## BEGIN
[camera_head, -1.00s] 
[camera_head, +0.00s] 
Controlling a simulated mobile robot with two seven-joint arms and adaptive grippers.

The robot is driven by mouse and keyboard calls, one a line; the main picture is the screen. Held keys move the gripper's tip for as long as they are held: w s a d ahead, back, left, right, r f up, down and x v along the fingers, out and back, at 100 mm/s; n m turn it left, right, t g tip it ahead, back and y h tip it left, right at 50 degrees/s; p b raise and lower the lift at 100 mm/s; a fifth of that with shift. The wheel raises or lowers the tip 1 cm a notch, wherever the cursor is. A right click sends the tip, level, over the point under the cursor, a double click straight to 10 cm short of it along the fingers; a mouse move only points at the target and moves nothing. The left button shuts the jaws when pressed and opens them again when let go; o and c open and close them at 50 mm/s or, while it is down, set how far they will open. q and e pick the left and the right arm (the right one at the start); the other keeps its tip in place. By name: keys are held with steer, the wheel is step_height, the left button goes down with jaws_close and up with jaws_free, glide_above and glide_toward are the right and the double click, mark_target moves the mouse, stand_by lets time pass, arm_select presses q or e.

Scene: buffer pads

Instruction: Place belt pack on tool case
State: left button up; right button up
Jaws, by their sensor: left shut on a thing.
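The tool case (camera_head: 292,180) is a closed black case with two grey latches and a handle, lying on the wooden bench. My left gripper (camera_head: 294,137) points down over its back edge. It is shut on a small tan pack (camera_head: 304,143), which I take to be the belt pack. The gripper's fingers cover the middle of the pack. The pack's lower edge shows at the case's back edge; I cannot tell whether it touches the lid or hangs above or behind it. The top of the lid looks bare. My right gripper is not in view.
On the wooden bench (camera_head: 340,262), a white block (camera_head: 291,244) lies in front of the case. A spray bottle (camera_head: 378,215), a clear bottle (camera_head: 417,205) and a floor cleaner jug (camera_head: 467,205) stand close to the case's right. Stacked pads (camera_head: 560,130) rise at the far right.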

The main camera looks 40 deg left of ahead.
## END
## BEGIN
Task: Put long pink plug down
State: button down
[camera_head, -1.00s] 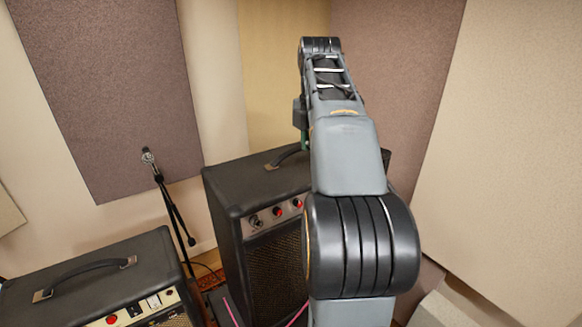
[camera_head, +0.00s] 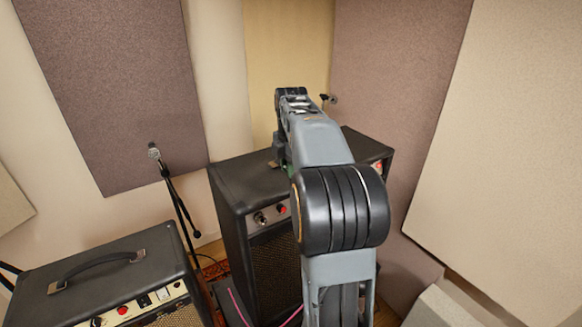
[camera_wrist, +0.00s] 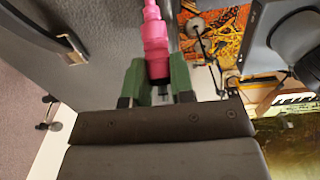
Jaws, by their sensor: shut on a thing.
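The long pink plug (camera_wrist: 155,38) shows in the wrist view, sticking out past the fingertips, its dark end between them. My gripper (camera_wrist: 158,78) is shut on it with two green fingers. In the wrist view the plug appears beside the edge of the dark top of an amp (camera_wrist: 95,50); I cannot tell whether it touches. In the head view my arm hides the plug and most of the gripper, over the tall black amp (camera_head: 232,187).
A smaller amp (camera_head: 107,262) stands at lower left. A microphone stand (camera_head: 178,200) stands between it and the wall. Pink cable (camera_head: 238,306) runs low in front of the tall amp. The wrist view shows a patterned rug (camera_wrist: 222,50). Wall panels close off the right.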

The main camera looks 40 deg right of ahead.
## END
*What to work on:* Exactly the lines from the one holding "Instruction: Place belt pack on tool case" through the one holding "State: left button up; right button up" should be printed, ends included.

*Correct answer:*
Instruction: Place belt pack on tool case
State: left button up; right button up

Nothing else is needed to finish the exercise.